14. The method of claim 13, wherein the beamforming process is used to determine whether or not a difference between the audio signals received by the two inputs of the receiver module exceeds a preset threshold, and accordingly to adjust degree of filtering for obtaining the signals with comparatively few main audio portion.

15. The method of claim 14, wherein another preset threshold is used to compare with the difference between the signals with comparatively few main audio portion and the calibrated signals with main audio portion, and thereby to generate the main audio portion after filtering.

16. The method of claim 13, wherein the time-frequency domain transformation is performed by a fast Fourier transformation process.

17. The method of claim 16, wherein the signals undergoing the fast Fourier transformation is then processed by a smoothing operation.
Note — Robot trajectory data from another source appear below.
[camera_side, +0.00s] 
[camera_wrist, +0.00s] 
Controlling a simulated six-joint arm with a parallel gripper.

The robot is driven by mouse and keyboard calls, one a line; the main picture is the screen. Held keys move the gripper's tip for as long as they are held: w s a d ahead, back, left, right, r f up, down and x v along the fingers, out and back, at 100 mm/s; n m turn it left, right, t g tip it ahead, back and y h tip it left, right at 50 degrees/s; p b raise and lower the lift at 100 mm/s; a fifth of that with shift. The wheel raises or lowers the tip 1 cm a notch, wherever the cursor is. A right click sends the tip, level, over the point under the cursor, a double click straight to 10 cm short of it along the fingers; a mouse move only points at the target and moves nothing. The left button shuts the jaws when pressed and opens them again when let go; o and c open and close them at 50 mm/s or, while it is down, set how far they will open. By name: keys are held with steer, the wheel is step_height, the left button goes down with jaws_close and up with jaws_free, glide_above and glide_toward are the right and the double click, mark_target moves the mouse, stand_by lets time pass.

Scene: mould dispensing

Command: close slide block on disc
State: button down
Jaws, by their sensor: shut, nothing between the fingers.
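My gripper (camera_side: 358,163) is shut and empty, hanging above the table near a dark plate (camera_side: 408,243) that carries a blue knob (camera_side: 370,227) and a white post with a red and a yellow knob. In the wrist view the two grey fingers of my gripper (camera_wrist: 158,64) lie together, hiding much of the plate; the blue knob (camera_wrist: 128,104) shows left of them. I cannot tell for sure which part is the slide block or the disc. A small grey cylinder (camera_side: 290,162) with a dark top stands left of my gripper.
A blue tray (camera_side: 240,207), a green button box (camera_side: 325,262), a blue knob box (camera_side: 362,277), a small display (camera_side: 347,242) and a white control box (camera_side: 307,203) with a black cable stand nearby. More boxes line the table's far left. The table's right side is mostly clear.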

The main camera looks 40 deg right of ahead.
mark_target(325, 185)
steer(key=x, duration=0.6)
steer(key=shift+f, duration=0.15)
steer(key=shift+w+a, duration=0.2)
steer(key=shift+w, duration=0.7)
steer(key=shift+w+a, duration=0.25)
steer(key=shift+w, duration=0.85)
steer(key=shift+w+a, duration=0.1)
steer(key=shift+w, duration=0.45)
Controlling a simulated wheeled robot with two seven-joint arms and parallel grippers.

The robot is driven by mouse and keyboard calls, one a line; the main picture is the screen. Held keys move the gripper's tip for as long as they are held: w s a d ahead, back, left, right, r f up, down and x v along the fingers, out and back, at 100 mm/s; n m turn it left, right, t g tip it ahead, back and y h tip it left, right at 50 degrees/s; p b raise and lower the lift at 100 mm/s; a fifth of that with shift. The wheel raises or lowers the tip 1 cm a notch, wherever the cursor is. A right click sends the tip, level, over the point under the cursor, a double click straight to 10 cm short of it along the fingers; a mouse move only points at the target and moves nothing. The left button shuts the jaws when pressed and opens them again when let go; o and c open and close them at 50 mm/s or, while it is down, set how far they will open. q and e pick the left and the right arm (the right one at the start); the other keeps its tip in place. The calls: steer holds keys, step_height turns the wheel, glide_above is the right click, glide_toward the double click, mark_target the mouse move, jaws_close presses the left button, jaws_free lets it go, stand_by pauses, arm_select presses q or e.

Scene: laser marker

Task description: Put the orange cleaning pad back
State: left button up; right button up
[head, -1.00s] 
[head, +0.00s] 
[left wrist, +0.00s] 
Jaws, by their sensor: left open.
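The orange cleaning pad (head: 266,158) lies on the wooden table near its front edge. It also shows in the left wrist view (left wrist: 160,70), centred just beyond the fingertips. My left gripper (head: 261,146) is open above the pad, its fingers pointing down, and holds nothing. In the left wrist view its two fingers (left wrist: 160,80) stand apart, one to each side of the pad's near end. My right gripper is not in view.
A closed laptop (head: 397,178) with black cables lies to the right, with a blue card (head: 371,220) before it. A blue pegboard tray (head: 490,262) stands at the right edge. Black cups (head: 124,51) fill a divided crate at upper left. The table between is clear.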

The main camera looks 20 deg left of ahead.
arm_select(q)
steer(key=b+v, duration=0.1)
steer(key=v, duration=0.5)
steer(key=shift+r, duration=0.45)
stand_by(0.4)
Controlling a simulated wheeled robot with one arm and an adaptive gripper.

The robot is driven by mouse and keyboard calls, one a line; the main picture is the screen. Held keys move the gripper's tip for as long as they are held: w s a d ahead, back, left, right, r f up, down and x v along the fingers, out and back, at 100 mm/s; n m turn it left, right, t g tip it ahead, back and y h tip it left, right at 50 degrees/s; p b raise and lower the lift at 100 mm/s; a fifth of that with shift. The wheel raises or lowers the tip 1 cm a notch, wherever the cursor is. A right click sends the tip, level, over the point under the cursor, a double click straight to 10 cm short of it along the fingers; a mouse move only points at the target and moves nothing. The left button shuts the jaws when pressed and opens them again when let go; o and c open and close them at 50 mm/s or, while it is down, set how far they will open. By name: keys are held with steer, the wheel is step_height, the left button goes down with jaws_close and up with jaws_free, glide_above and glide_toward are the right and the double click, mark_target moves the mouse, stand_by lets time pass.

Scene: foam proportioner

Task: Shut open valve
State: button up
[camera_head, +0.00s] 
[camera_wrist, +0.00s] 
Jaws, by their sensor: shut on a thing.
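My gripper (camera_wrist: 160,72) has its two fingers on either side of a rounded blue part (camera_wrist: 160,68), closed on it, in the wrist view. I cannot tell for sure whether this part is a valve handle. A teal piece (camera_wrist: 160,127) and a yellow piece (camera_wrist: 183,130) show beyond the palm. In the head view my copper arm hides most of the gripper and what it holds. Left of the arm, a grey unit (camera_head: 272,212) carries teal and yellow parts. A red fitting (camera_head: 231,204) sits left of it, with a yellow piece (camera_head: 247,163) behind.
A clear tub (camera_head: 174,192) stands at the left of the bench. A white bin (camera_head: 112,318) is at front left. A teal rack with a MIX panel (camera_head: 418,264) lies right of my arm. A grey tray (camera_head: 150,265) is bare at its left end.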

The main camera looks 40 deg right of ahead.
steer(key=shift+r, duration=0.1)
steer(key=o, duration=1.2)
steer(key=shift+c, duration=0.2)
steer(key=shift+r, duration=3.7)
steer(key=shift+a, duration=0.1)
18. The method of claim 17, wherein the signals undergoing the smoothing operation is then processed by a decimating operation.

19. The method of claim 13, wherein the signals undergoing the frequency-time domain transformation are output after processes of overlapping and summing.

20. The method of claim 13, wherein the beamforming process employs a first preset threshold to define a filter coefficient and thereby to generate the signals with comparatively few main audio portion; a second preset threshold is introduced into defining another filter coefficient, and accordingly generating the signals with the main audio portion.